:: TASK ::
State the number of lines where "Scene" appears. Add nothing else.
┄┄┄┄┄┄┄┄┄┄
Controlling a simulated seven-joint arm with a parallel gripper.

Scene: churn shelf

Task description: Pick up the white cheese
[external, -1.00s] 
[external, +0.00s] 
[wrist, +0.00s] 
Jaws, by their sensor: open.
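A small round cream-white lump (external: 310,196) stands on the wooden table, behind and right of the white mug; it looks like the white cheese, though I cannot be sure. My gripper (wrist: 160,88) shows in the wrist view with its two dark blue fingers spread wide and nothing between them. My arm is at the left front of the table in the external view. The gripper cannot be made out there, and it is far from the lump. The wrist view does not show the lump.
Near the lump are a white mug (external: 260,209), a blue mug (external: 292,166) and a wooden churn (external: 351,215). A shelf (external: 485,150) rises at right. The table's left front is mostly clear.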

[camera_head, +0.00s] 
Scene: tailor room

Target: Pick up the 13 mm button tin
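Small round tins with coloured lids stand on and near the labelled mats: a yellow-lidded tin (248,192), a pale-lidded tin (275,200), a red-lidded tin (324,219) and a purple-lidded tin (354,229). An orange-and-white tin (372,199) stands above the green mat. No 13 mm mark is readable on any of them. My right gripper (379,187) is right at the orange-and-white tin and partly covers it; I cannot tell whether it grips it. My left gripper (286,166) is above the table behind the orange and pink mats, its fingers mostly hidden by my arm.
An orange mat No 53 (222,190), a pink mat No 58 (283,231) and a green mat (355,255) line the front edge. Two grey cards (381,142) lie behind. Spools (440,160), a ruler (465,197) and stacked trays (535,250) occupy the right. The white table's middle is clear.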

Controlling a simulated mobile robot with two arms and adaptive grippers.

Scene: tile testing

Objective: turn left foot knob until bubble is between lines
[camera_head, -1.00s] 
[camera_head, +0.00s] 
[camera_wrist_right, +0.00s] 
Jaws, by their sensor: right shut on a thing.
┄┄┄┄┄┄┄┄┄┄
:: FINAL ANSWER ::
3